July 15, 2005 – The “Stern Review” into #climate is announced…

On this day, 15 July, in 2005  the Chancellor of the Exchequer, Gordon Brown announced that he had asked Sir Nicholas Stern to lead a major review of the economics of climate change, to understand more comprehensively the nature of the economic challenges and how they can be met, in the UK and globally.

Stern produced the report- released in late 2006, and this was for a while used as a “don’t worry, there’s now a report that shows business it should act, so, you know, business will defo act” kind of thing. And some nice diagrams.


Stern paid a flying visit to Australia, and the embattled Prime Minister John Howard dismissed him for being (checks notes) English. Yeah, it all got that crazy.

Why this matters. 

These reports come and go. We should remember that when the next one comes along, as it soon will.

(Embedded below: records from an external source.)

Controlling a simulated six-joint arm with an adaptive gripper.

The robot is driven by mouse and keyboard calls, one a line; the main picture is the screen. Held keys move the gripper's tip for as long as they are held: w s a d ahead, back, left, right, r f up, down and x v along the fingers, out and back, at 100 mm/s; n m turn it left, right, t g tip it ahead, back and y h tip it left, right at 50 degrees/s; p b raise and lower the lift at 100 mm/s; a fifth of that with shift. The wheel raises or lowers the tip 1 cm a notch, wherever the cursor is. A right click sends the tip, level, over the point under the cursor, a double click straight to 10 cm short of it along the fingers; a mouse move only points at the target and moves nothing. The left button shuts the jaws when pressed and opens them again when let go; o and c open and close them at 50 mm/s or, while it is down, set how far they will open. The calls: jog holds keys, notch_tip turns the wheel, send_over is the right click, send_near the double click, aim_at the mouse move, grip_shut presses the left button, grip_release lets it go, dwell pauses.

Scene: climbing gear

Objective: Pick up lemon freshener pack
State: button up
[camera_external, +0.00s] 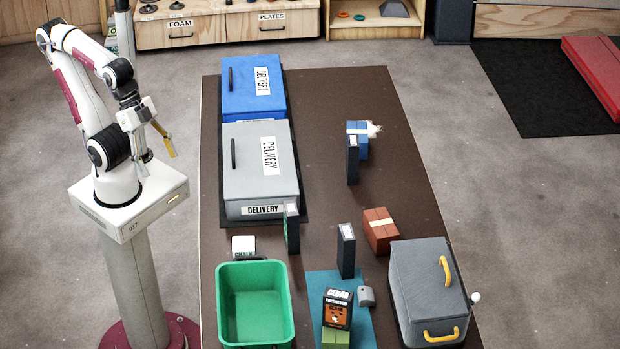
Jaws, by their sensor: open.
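No pack in view has a readable lemon label. One dark upright pack (338,310) at the front reads CEDAR FRESHENER. Other slim dark upright packs stand on the table: one at the centre (346,252), one farther back (352,160) and a greenish one (292,230) by the grey box. Their printed faces are turned away or too small to read, so I cannot tell which is lemon. My gripper (163,141) is open and empty, in the air left of the table and far from all these packs.
Blue (240,88) and grey (245,160) delivery boxes stand at the back left of the brown table (330,100). A green bin (222,310), brown block (380,230), blue block (361,149), teal mat (316,283) and grey case with yellow handles (425,285) occupy the rest.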

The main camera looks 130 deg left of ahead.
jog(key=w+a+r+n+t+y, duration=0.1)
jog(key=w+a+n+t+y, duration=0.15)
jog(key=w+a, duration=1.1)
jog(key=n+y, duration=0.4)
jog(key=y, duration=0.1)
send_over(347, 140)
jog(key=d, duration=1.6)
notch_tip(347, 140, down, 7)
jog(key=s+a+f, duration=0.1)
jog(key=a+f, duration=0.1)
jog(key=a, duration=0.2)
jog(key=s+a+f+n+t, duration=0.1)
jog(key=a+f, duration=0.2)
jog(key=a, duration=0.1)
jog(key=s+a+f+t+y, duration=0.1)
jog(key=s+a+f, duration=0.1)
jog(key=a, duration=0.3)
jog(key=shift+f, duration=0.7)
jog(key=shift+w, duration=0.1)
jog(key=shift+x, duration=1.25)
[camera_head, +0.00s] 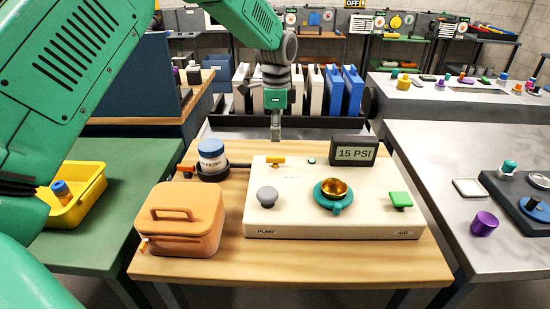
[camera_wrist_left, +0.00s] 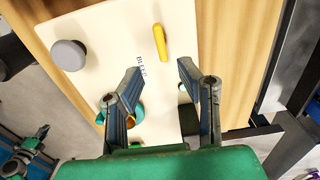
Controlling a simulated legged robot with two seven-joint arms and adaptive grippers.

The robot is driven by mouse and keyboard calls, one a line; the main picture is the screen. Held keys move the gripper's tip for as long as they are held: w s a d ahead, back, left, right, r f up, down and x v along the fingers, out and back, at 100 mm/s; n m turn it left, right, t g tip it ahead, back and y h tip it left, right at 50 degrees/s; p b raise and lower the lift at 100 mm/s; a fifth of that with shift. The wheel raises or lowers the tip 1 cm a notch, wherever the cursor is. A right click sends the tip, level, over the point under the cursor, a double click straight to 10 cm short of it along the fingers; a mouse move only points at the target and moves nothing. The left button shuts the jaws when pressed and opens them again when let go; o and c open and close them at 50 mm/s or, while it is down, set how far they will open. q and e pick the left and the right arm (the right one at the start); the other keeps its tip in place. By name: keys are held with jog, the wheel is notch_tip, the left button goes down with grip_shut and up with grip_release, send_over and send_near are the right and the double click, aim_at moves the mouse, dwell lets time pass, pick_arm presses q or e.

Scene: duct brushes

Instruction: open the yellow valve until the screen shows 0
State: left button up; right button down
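The yellow valve (camera_head: 276,160) is a short bar handle at the back left of the cream panel (camera_head: 290,225). In the left wrist view the yellow handle (camera_wrist_left: 160,42) lies beyond my fingertips, with a partly covered label beside it. The screen (camera_head: 354,153) reads 15 PSI. My left gripper (camera_head: 276,136) points down above the valve. In the left wrist view my left gripper (camera_wrist_left: 161,68) is open, with nothing between its fingers. Dark and teal parts at the lower left of that view look like my right gripper (camera_wrist_left: 25,155); its opening is unclear.
The panel also carries a grey knob (camera_head: 267,197), a gold and teal valve (camera_head: 334,192) and a green handle (camera_head: 400,200). An orange canister (camera_head: 180,225) stands left of it, with a blue-lidded jar (camera_head: 211,155) behind. Side tables flank the wooden table.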

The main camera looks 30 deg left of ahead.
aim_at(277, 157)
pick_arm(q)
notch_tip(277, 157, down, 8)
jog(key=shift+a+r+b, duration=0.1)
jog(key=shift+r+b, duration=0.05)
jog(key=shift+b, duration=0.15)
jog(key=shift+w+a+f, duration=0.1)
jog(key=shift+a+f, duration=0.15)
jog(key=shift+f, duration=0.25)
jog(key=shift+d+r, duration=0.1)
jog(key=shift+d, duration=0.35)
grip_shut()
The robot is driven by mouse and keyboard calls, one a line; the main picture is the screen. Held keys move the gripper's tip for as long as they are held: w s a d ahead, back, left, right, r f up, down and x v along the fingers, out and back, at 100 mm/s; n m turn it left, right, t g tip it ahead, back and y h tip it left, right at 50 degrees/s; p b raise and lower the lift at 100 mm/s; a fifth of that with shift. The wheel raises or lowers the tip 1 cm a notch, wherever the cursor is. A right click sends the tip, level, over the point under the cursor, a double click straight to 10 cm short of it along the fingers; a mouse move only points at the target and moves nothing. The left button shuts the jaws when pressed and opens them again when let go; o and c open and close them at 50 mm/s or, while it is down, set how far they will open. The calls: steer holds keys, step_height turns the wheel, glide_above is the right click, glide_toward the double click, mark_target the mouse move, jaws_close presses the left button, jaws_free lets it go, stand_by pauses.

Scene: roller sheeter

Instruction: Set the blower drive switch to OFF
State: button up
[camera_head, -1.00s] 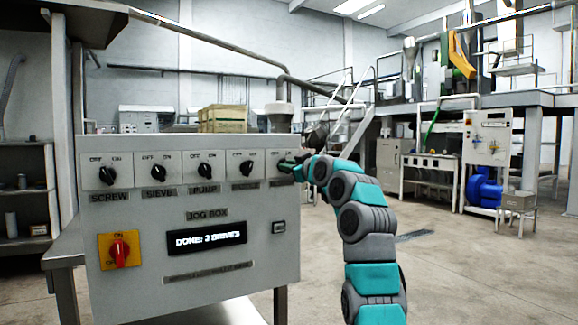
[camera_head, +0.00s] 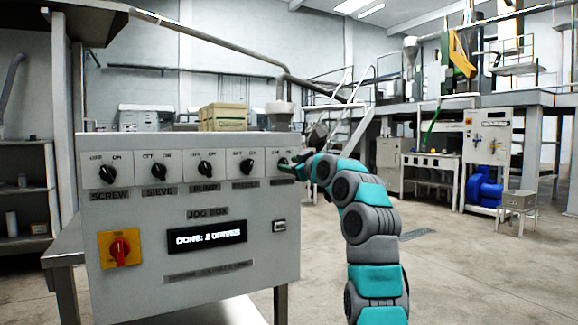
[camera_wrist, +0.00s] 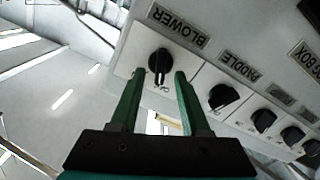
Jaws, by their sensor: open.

But the pictures were nice. This one got “traction.”

What happened next?

Yeah. You know what happened next. The UK Climate Change Act (2008). The stunning success that was the 2009 Copenhagen COP. The rapid decarbonisation of essential industry. The transformation of economies and societies to adapt to inevitable change, and mitigation to minimise the damage, reparations for those affected. The land of milk and honey, the sunny uplands. Er, yeah, nah.